● INSTRUCTIONS FOR THE TASK:
Copy out exactly the lines from the one holding "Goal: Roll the" through the one holding "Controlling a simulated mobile", ends included; omit images.
╔══
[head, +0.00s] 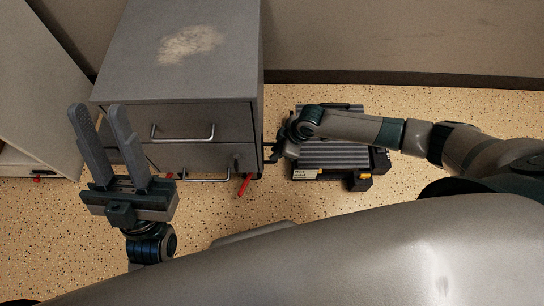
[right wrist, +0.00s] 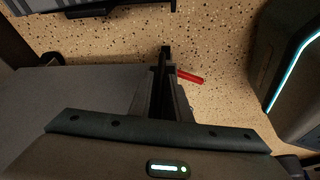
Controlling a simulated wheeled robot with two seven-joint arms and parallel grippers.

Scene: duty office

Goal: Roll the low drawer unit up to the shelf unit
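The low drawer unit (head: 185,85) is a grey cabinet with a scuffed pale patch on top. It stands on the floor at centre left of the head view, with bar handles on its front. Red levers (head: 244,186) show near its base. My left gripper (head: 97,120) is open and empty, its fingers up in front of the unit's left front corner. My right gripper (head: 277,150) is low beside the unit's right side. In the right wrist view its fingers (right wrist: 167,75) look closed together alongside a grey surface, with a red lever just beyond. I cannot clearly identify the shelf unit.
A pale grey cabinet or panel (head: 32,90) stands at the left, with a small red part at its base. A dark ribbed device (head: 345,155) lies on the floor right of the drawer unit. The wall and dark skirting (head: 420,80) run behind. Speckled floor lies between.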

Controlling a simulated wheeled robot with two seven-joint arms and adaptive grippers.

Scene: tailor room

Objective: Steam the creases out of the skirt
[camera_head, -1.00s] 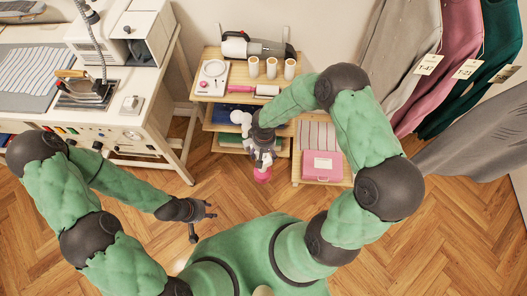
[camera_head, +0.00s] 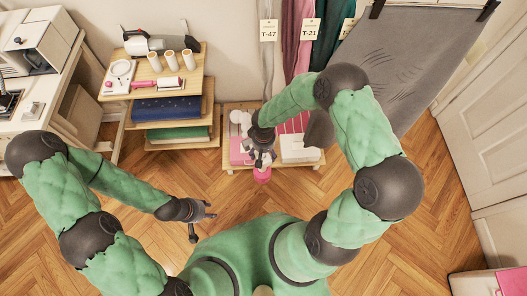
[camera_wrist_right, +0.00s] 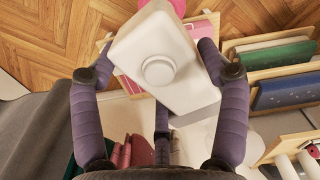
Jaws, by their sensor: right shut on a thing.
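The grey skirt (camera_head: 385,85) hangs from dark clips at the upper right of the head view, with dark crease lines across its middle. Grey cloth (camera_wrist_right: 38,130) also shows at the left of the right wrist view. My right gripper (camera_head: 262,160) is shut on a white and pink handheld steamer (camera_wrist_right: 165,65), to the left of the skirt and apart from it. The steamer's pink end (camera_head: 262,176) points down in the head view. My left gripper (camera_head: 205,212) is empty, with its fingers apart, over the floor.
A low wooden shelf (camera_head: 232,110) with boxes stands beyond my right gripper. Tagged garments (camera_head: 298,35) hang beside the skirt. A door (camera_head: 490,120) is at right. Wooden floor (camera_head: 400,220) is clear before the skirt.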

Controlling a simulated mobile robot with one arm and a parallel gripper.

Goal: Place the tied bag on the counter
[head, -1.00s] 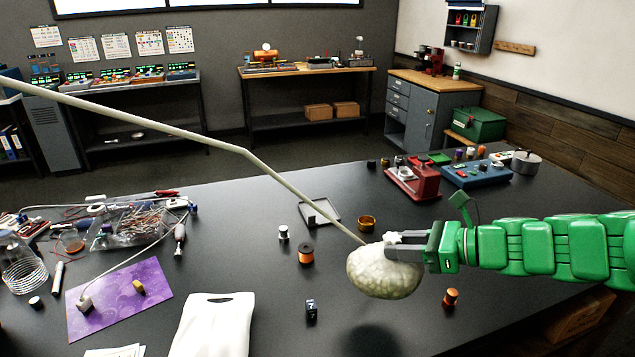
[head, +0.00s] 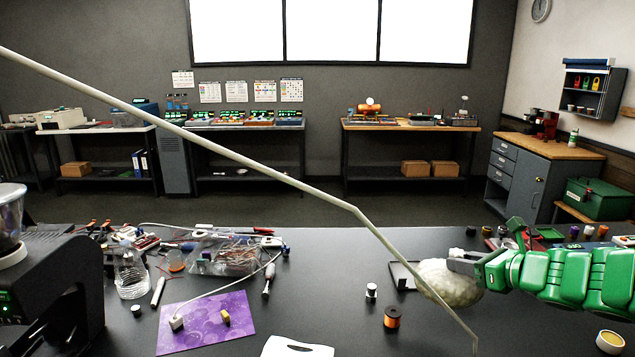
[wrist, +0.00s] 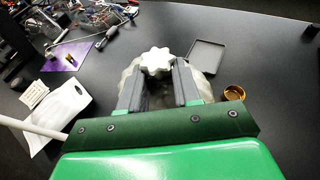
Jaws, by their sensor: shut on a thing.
╚══
● FINISHED TASK:
Goal: Roll the low drawer unit up to the shelf unit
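The low drawer unit (head: 185,85) is a grey cabinet with a scuffed pale patch on top. It stands on the floor at centre left of the head view, with bar handles on its front. Red levers (head: 244,186) show near its base. My left gripper (head: 97,120) is open and empty, its fingers up in front of the unit's left front corner. My right gripper (head: 277,150) is low beside the unit's right side. In the right wrist view its fingers (right wrist: 167,75) look closed together alongside a grey surface, with a red lever just beyond. I cannot clearly identify the shelf unit.
A pale grey cabinet or panel (head: 32,90) stands at the left, with a small red part at its base. A dark ribbed device (head: 345,155) lies on the floor right of the drawer unit. The wall and dark skirting (head: 420,80) run behind. Speckled floor lies between.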

Controlling a simulated wheeled robot with two seven-joint arms and adaptive grippers.

Scene: tailor room

Objective: Steam the creases out of the skirt
[camera_head, -1.00s] 
[camera_head, +0.00s] 
[camera_wrist_right, +0.00s] 
Jaws, by their sensor: right shut on a thing.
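The grey skirt (camera_head: 385,85) hangs from dark clips at the upper right of the head view, with dark crease lines across its middle. Grey cloth (camera_wrist_right: 38,130) also shows at the left of the right wrist view. My right gripper (camera_head: 262,160) is shut on a white and pink handheld steamer (camera_wrist_right: 165,65), to the left of the skirt and apart from it. The steamer's pink end (camera_head: 262,176) points down in the head view. My left gripper (camera_head: 205,212) is empty, with its fingers apart, over the floor.
A low wooden shelf (camera_head: 232,110) with boxes stands beyond my right gripper. Tagged garments (camera_head: 298,35) hang beside the skirt. A door (camera_head: 490,120) is at right. Wooden floor (camera_head: 400,220) is clear before the skirt.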

Controlling a simulated mobile robot with one arm and a parallel gripper.

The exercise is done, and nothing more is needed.